Your task —
Restate word for word the lines beginning at the one that contains "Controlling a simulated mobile" and ending at the one that contains "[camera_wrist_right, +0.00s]"; include both and nothing else.

[Collected data entries]
* start *

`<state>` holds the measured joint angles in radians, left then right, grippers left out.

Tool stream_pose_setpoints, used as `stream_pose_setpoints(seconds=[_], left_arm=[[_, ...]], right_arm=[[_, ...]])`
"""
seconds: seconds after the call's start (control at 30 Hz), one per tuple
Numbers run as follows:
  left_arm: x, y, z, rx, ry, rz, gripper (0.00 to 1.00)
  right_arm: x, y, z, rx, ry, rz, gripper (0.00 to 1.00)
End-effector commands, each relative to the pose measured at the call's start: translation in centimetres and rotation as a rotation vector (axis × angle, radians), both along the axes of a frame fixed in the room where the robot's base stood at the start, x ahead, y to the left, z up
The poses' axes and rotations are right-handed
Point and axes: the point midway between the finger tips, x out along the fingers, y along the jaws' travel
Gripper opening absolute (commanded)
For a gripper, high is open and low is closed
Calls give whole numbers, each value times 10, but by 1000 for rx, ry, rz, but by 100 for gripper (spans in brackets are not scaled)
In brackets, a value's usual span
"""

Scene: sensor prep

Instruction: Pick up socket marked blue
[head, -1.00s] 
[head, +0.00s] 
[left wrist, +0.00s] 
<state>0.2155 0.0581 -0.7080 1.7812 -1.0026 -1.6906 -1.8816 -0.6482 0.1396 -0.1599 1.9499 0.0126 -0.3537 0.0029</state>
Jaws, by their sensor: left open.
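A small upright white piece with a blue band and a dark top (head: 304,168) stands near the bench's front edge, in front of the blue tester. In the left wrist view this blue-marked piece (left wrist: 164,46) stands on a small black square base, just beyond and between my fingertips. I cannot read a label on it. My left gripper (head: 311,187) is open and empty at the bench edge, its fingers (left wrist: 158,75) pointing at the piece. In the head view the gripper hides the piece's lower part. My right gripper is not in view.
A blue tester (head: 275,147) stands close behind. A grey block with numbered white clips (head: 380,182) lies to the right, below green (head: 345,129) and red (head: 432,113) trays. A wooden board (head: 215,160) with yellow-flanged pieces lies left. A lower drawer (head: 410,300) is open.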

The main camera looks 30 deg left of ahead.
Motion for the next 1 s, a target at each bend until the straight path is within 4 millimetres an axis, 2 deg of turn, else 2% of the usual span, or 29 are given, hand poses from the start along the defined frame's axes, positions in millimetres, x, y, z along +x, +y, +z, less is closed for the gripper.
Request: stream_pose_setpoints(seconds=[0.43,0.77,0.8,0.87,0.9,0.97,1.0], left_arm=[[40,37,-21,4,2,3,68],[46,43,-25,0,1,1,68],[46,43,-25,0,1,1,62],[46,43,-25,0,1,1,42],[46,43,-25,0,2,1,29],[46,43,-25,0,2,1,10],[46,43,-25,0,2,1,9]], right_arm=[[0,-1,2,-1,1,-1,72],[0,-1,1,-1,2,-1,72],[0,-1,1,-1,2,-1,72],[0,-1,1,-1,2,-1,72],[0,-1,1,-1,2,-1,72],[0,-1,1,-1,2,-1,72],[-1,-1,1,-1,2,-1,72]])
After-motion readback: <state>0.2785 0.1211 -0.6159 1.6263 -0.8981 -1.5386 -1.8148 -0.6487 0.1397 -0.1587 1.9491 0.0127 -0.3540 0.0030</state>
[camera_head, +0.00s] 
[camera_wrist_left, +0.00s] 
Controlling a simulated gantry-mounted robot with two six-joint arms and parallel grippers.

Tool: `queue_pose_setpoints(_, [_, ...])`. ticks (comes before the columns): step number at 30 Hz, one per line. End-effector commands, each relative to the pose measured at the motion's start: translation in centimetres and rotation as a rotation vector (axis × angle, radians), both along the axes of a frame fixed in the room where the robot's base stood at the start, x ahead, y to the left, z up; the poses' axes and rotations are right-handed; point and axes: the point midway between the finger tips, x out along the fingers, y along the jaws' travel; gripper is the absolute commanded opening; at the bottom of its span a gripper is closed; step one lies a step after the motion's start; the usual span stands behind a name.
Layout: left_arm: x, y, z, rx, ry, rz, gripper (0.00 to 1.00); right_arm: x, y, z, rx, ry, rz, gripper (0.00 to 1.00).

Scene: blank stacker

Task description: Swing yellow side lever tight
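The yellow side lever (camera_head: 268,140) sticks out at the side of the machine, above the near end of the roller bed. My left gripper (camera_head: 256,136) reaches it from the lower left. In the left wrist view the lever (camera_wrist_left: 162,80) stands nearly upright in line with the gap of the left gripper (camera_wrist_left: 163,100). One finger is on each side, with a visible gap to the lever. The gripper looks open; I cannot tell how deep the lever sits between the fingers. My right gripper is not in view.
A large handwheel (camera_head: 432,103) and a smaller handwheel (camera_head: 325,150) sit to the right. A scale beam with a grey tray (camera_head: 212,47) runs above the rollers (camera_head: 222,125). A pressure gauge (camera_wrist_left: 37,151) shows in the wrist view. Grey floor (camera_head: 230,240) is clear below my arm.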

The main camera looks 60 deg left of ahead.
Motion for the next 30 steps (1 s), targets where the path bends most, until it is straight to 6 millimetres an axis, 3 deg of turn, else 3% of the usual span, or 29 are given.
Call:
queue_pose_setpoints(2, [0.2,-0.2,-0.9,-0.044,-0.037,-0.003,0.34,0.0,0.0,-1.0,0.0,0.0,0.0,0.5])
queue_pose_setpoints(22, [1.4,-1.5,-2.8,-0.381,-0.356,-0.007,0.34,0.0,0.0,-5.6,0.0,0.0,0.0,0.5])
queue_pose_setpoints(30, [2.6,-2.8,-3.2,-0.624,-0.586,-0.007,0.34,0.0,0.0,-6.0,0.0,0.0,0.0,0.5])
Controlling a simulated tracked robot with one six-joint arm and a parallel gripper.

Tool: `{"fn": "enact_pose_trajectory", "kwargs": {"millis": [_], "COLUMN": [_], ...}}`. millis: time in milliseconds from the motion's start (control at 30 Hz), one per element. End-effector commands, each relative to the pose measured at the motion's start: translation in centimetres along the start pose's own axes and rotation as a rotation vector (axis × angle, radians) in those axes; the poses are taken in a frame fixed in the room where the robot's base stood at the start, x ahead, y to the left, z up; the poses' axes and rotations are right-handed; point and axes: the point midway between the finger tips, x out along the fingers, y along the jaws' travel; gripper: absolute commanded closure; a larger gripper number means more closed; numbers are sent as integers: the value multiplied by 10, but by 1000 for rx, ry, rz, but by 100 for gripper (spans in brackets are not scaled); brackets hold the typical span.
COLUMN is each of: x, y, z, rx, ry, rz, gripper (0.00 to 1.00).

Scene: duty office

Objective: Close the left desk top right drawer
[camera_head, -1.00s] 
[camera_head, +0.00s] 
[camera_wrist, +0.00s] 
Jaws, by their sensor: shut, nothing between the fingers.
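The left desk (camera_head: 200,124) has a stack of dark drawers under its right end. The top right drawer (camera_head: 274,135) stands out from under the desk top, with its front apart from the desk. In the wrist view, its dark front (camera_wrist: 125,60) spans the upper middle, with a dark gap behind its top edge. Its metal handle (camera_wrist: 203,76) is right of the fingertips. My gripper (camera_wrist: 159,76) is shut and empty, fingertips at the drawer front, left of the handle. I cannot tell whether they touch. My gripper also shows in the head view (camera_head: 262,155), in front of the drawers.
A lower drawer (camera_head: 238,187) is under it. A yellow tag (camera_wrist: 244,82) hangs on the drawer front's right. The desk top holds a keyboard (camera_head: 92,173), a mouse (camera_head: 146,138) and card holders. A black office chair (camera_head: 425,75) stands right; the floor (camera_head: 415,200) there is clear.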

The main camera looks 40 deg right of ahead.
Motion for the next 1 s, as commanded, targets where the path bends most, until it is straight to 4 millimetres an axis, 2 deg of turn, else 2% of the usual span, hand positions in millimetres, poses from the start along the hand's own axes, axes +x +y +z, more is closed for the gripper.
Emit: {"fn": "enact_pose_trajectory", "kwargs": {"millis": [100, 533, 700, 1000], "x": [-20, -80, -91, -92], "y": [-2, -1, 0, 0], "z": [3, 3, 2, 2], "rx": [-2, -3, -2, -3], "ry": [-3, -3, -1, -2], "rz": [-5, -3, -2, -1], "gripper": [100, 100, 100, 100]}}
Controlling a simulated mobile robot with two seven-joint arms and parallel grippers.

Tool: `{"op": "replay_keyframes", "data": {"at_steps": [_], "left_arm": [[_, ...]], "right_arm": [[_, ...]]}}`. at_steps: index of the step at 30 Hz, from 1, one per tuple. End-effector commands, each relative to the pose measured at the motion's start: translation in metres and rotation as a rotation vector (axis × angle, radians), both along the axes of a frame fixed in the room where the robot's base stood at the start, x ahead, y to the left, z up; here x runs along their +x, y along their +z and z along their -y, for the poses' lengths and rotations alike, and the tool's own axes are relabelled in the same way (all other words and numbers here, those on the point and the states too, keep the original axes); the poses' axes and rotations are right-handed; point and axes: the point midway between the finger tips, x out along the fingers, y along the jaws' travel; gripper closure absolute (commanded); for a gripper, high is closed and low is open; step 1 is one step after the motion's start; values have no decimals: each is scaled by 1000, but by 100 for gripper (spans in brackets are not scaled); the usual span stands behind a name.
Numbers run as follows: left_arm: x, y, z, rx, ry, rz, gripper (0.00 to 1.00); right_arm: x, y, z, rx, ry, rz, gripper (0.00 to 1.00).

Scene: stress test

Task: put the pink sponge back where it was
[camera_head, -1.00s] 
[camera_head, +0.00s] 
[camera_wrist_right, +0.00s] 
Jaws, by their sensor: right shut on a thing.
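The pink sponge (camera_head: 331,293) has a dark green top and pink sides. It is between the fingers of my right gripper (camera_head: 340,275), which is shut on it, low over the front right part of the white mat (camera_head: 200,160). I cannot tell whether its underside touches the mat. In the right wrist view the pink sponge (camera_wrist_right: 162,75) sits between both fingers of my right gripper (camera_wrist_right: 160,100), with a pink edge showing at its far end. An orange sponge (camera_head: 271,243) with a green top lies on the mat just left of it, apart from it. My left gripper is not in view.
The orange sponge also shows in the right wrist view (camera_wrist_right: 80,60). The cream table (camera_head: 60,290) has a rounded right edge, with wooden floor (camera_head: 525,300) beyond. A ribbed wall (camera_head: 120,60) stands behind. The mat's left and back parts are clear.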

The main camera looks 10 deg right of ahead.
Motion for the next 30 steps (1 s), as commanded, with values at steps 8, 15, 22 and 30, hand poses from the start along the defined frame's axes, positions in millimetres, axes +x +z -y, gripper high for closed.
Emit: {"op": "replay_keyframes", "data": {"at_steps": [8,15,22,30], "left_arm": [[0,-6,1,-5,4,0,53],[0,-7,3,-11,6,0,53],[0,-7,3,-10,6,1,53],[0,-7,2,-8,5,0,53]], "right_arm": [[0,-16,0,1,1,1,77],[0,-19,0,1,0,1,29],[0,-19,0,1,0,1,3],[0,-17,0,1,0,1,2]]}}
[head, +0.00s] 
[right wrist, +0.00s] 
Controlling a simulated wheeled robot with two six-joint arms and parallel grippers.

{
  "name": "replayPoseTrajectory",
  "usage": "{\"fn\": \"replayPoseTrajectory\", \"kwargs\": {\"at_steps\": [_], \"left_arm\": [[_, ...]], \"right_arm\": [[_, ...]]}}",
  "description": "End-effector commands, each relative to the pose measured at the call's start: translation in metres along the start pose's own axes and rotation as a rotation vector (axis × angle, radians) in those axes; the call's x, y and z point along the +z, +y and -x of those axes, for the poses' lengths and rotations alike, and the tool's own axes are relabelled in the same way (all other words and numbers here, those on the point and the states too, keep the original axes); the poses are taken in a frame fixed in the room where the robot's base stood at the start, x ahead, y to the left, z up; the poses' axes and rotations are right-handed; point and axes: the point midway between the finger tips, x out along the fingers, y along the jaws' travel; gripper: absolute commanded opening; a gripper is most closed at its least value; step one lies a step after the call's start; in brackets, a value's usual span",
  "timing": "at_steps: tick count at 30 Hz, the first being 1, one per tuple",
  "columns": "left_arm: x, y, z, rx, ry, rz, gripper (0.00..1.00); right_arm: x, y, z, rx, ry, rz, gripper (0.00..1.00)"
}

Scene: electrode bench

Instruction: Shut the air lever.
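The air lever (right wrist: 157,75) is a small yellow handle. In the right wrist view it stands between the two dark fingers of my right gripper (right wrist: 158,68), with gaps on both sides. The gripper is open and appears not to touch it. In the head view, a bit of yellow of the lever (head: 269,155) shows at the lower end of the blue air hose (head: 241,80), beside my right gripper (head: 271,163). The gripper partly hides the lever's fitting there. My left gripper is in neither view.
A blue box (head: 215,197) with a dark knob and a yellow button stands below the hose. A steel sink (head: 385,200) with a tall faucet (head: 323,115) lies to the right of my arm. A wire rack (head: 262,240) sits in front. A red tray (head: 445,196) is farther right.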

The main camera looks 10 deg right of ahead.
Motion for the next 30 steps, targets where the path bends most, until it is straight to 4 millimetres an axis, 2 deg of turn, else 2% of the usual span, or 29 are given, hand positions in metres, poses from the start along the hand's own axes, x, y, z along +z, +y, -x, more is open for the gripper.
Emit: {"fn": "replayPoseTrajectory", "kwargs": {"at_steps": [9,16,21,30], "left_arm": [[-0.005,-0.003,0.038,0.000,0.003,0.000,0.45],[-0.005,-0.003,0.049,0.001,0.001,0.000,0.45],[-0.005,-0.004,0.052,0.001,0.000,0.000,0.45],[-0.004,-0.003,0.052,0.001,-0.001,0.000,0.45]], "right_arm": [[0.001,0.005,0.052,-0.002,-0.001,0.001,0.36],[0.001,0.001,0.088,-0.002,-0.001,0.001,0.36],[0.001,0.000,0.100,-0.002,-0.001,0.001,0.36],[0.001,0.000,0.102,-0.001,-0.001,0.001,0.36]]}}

* end *

Answer to this problem —
Controlling a simulated mobile robot with two seven-joint arms and parallel grippers.

Tool: `{"op": "replay_keyframes", "data": {"at_steps": [_], "left_arm": [[_, ...]], "right_arm": [[_, ...]]}}`. at_steps: index of the step at 30 Hz, from 1, one per tuple. End-effector commands, each relative to the pose measured at the motion's start: translation in metres and rotation as a rotation vector (axis × angle, radians), both along the axes of a frame fixed in the room where the robot's base stood at the start, x ahead, y to the left, z up; here x runs along their +x, y along their +z and z along their -y, for the poses' lengths and rotations alike, and the tool's own axes are relabelled in the same way (all other words and numbers here, those on the point and the states too, keep the original axes); the poses' axes and rotations are right-handed; point and axes: the point midway between the finger tips, x out along the fingers, y along the jaws' travel; gripper closure absolute (commanded); for a gripper, high is closed and low is open; step 1 is one step after the motion's start; values have no decimals: each is scaled by 1000, but by 100 for gripper (spans in brackets are not scaled); the usual span stands behind a name.
Numbers run as follows: left_arm: x, y, z, rx, ry, rz, gripper (0.00 to 1.00); right_arm: x, y, z, rx, ry, rz, gripper (0.00 to 1.00).

Scene: stress test

Task: put the pink sponge back where it was
[camera_head, -1.00s] 
[camera_head, +0.00s] 
[camera_wrist_right, +0.00s] 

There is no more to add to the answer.